** Given material **
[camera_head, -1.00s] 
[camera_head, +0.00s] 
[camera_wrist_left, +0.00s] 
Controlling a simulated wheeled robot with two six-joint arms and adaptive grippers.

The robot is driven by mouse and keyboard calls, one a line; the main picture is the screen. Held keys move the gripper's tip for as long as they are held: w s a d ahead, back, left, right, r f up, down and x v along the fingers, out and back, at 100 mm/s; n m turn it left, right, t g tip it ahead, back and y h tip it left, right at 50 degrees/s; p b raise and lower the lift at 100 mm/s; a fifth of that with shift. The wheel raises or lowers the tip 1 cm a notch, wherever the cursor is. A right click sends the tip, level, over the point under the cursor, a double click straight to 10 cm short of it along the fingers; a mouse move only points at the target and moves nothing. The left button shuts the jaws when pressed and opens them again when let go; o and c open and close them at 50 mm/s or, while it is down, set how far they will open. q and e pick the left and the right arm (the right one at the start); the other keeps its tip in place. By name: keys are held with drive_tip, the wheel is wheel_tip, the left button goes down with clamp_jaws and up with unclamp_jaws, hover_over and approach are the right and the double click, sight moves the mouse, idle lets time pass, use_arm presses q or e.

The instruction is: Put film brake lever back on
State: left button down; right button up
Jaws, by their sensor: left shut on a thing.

** Instructions to follow **
Pull out and copy each line containing the string "right".

** Exercise response **
The robot is driven by mouse and keyboard calls, one a line; the main picture is the screen. Held keys move the gripper's tip for as long as they are held: w s a d ahead, back, left, right, r f up, down and x v along the fingers, out and back, at 100 mm/s; n m turn it left, right, t g tip it ahead, back and y h tip it left, right at 50 degrees/s; p b raise and lower the lift at 100 mm/s; a fifth of that with shift. The wheel raises or lowers the tip 1 cm a notch, wherever the cursor is. A right click sends the tip, level, over the point under the cursor, a double click straight to 10 cm short of it along the fingers; a mouse move only points at the target and moves nothing. The left button shuts the jaws when pressed and opens them again when let go; o and c open and close them at 50 mm/s or, while it is down, set how far they will open. q and e pick the left and the right arm (the right one at the start); the other keeps its tip in place. By name: keys are held with drive_tip, the wheel is wheel_tip, the left button goes down with clamp_jaws and up with unclamp_jaws, hover_over and approach are the right and the double click, sight moves the mouse, idle lets time pass, use_arm presses q or e.
State: left button down; right button up

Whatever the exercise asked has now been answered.